Mr. Thompson has not entered an appearance in this case for Willms Financial. "It is well established that 'a corporation, which is an artificial entity that can only act through agents, cannot proceed pro se.'" Commonwealth Advisors Inc. v. Wells Fargo Bank, Nat'l Ass'n, 15-CV-7834 (JMF), 2016 WL 3542462, at *3 (S.D.N.Y. June 23, 2016) (quoting Jones v. Niagara Frontier Transp. Auth., 722 F.2d 20, 22 (2d Cir. 1983)). Moreover, Mr. Willms, a non-lawyer, cannot represent Willms Financial notwithstanding his having submitted opposition papers on its behalf. "[A] layperson may not represent a separate legal entity such as a corporation." Lattanzio v. COMTA, 481 F.3d 137, 139 (2d Cir. 2007).

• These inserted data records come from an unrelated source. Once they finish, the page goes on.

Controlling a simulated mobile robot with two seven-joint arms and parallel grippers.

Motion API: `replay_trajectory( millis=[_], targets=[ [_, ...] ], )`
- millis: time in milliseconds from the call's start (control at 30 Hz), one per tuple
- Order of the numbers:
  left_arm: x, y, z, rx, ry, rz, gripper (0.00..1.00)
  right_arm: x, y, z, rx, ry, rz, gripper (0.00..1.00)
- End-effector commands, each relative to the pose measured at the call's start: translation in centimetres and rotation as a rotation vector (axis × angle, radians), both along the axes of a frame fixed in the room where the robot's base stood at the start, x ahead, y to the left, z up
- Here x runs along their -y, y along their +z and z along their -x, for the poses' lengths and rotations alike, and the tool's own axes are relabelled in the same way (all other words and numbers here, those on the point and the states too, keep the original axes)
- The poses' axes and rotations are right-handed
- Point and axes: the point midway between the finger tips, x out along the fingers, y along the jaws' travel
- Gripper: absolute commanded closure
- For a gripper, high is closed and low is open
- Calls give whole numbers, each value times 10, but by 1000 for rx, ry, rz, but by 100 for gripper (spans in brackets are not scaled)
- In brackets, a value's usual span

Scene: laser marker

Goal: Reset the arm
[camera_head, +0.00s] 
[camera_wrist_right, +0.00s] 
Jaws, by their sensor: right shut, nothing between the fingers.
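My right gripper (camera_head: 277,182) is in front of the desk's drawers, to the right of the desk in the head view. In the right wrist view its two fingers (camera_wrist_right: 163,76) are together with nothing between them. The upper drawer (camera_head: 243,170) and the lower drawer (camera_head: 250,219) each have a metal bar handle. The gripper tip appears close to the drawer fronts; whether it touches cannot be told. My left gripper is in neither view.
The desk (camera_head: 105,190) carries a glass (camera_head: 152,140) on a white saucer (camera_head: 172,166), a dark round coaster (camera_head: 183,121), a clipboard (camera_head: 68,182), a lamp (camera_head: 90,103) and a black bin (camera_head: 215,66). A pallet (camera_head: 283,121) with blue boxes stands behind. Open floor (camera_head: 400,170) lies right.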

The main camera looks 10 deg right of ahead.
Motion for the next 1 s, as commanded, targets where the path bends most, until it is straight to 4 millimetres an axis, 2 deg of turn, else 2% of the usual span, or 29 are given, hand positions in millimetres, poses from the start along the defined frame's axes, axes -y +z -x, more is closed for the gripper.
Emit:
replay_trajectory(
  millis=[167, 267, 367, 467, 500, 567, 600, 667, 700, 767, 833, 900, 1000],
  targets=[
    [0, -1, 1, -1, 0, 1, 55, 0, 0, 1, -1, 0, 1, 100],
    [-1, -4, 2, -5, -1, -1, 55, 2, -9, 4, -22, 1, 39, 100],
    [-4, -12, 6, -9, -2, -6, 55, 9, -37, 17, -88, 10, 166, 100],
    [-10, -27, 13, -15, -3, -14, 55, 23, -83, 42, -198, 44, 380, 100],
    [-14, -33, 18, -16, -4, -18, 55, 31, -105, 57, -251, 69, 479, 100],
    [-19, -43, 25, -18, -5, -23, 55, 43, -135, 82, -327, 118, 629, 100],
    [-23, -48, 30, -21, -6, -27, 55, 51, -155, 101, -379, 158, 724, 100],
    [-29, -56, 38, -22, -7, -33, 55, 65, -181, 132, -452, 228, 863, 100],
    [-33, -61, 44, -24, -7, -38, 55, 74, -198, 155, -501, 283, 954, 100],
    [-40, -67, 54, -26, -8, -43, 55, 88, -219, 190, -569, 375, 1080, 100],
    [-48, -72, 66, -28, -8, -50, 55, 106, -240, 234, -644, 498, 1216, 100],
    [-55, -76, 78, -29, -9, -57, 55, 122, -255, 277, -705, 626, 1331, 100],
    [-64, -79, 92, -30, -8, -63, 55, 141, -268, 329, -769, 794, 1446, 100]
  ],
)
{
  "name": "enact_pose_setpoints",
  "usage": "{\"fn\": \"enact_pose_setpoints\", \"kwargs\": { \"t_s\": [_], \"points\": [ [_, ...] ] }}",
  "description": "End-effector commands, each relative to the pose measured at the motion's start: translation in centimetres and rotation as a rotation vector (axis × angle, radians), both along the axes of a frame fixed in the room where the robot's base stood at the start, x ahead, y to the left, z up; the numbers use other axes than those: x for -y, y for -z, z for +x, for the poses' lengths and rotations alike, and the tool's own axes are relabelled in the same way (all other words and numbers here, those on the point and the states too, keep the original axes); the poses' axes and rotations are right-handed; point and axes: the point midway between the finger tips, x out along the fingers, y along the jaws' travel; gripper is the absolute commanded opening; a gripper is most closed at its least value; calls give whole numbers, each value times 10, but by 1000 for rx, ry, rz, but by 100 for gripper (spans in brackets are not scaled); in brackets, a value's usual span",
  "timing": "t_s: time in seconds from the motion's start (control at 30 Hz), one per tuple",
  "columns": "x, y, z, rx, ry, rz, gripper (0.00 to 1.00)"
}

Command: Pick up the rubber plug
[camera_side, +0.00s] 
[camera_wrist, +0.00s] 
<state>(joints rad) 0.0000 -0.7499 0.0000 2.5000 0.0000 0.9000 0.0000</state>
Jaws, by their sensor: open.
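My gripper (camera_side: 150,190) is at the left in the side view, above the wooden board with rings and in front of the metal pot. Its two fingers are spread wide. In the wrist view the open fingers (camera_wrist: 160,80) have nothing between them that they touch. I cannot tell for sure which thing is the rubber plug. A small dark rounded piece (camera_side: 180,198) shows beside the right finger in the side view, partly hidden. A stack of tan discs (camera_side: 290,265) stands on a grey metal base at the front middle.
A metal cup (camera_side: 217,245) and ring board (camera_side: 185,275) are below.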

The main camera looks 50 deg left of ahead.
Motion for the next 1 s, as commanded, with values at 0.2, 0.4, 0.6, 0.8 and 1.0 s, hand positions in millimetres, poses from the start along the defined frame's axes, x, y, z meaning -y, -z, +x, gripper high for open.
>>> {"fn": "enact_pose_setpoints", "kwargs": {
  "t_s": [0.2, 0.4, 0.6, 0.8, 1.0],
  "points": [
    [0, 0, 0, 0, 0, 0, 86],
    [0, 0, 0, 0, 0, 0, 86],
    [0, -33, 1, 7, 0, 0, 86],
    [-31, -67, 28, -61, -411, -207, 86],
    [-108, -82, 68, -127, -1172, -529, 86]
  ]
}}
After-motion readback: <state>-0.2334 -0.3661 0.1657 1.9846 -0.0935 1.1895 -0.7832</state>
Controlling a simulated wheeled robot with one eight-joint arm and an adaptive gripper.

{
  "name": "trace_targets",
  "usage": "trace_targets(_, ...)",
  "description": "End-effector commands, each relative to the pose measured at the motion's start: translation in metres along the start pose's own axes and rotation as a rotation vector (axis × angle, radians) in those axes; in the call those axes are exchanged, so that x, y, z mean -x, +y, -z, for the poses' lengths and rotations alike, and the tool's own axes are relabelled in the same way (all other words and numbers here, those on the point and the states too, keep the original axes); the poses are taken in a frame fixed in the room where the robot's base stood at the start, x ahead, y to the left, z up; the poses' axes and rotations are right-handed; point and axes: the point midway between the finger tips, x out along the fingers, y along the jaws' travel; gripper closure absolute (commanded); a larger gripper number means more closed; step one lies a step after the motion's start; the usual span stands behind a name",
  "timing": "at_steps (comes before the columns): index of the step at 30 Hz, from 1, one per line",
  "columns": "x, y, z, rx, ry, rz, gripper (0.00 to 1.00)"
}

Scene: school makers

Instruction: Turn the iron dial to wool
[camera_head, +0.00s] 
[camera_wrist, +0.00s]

On August 13, 2018, I issued an order directing Guardian to supplement its inquest submissions relating to the "customer complaint settlement debt" it claimed was owed by Willms Financial because Guardian had failed to submit documentary evidence or any other materials establishing these alleged damages. Dkt. No. 96. After two extensions, on September 21, 2018, Guardian submitted its supplemental statement of damages ("Pl. Damage Calc."), along with declarations and exhibits concerning the customer complaint settlement agreements. Guardian now seeks damages in a total amount of $1,992,683.11. Dkt. No. 102.
II. DISCUSSION
A. Legal Standard
"Even when a default judgment is warranted based on a party's failure to defend, the allegations in the complaint with respect to the amount of the damages are not deemed true. The district court must instead conduct an inquiry in order to ascertain the amount of damages with reasonable certainty." Am. Jewish Comm. v. Berman, 15-CV-5983 (LAK) (JLC), 2016 WL 3365313, at *3 (S.D.N.Y. June 15, 2016) (quoting Credit Lyonnais Sec. (USA), Inc. v. Alcantara, 183 F.3d 151, 155 (2d Cir. 1999)), adopted by, 2016 WL 4532201 (S.D.N.Y. Aug. 29, 2016). A plaintiff "bears the burden of establishing its entitlement to recovery and thus must substantiate its claim with evidence to prove the extent of its damages." Id. (alterations omitted) (quoting Dunn v. Advanced Credit Recovery Inc., 11-CV-4023 (PAE) (JLC), 2012 WL 676350, at *2 (S.D.N.Y. Mar. 1, 2012)). "To establish damages upon default, a plaintiff must demonstrate that the 'compensation sought relates to the damages that naturally flow from the injuries pleaded.'" Id. (alteration omitted) (quoting Greyhound Exhibitgroup, Inc. v. E.L.U.L. Realty Corp., 973 F.2d 155, 159 (2d Cir. 1992)).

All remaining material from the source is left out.